The investor that can earn income buy selling a put is said to be in a short put position. The people that buy options are called holders where those that sell options are called writers. The holder of a call has purchased the right to exercise a call. Put holders have purchased the right to sell the underlying asset at the locked price. However, neither the call holders nor put holders have an obligation to exercise their rights on the option. On the sellers side, call writers are required to sell the underlying asset when a holder exercises his right to buy.

Put writers are also obligated to buy the underlying asset at the locked in price. Options are traded on several different exchanges. The first of these is the Chicago Board Options Exchange founded in 1973. Other exchanges that options are traded on are the American Stock Exchange, The Philadelphia Stock Exchange, The Midwest Stock Exchange, and The Pacific Coast Stock Exchange. The key to the success of the options market is in the structure, which puts together two different types of transactions in one process.

These two types are: The creation of an option by writer and purchaser, and the secondary market where the investor has the opportunity to sell his position by canceling transactions through the exchange. The Buyer and seller are not the only entities in options trading. The Options Clearing Corporation is an intermediary between writer and purchaser as well as serves as an accounting office between them. The Options Clearing Corporation is the issuer of individual options. It takes the position of the writer for the purchaser, and takes the place of the buyer for the writer.

The OCC is responsible for making certain that the writer of a call always fulfill its obligation to the buyer if he exercises his option. This is how the OCC guarantees the financial stability of options transactions. The members of the OCC are made up of the brokerage houses and are accountable to the OCC for making sure that options transactions process smoothly. If an investor wants to exercise an option he calls his broker, who then notifies the OCC. The OCC then chooses a broker at random with which the corresponding option that has been sold.
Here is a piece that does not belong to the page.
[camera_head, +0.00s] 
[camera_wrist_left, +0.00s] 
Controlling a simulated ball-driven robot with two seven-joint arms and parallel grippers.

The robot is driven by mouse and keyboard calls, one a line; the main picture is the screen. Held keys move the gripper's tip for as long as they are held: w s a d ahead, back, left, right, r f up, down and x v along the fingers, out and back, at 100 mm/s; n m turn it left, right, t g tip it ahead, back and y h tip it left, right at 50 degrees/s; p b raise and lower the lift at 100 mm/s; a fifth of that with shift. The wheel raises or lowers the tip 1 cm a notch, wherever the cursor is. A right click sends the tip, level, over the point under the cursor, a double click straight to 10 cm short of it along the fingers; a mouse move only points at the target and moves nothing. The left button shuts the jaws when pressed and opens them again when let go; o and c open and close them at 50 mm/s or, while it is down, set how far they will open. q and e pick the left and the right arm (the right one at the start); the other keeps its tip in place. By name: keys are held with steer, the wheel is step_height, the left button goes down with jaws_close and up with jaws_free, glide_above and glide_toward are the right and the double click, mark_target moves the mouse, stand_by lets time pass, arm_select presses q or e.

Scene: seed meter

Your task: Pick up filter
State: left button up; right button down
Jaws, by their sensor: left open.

When looking at the investor side of options trading it is important to look at how options are priced and valued. There are several aspect that have to be considered. The first is the fluctuation of the price because of the laws of supply and demand. The underlying asset in the option will fluctuate in price during the life of the option and this will cause the price of the option to fluctuate as well. Another aspect of the value/price is the time premium. A better measure of the time premium is the percent of time premium.

The time period per month of the time that is left makes up the percent of time premium. Speculation and trading amounts increase as the time period shortens and the open interest increases. This means that an options with a longer life, even though higher priced, will not have a greater percentage of time premium per month of life left than an option with a shorter life. The third aspect of price/value is the intrinsic value of an option. The intrinsic value of an option only exists when the underlying asset is worth more than the locked price on a call.

For example if an investor has the right to purchase a shares of xyz stock at seventy dollars and the price of the stock is seventy four dollars a share than the intrinsic value of the option is four dollars. So if the option is selling for seven dollars than the time premium is three dollars and the intrinsic value is four dollars. These are the three main aspects of pricing and valuation. One main reason for buying options, other than making a profit, is to reduce risk.

Portfolio Managers often buy options in order to reduce the down side risk of the portfolio. Options also could be bought to help limit potential market risk. For example, if a company made jet planes and they are concerned about the price of metals rising, they could purchase a call option and lock in a price. If the price of the metal goes above the lock in price they can exercise there right to purchase at the agreed upon price. If the price goes below the locked price they can just not exercise their right on the option.

All they lose is the premium. The same idea can be used for stocks. If an investor speculates that the price of a stock is going to rise then he could buy an option to lock in a price with the hope that the price will rise as speculated. If the price rises he could exercise his right to purchase the stock at a lower price. The investor could then sell the stock as a profit. Buying this option very much limited the amount that he could lose on the investment, and at the same time the amount of possible gain seams almost infinite.

The same idea can work on the sell side as well. If a company that sells oil speculates that the price of the oil will fall they can purchase a put option. This gives them the right to sell the oil at an agreed upon price so if the price of oil falls lower than the exercise price they will be able to sell oil at the locked price and realize a gain. Interest-Rate Agreements are another way that investors can control their risk. There are two types of these agreements a ceiling rate agreement and a ceiling/floor rate agreement.

In a ceiling rate agreement a financial institution providing the agreement will compensate the buyer for the difference of the actual rate and the agreed upon ceiling rate. So if the ceiling was 10% and the interest rate rises to 13% the financial intermediary will compensate the buyer the extra 3%. In a ceiling/floor agreement it is a little different. Usually the financial intermediary is trying to protect its earnings on lending. If the rate goes above the ceiling then the entity compensates the buyer, but if rates go below the floor then the buyer compensates the bank for rates under the agreed percentage.

Options appear to be extremely complicated so many investors dont like to use them. However, if understood they can be very useful. They are excellent tools for hedging and lowering risk as well as investments for profit. The option market allows for two types of transactions to be exercised at the same time; buying and selling the options and being able to sell the underlying asset holdings. The Option Clearing Corporation makes sure that these day to day option trading runs smoothly. These reason are why options are a good alternative to other security trading.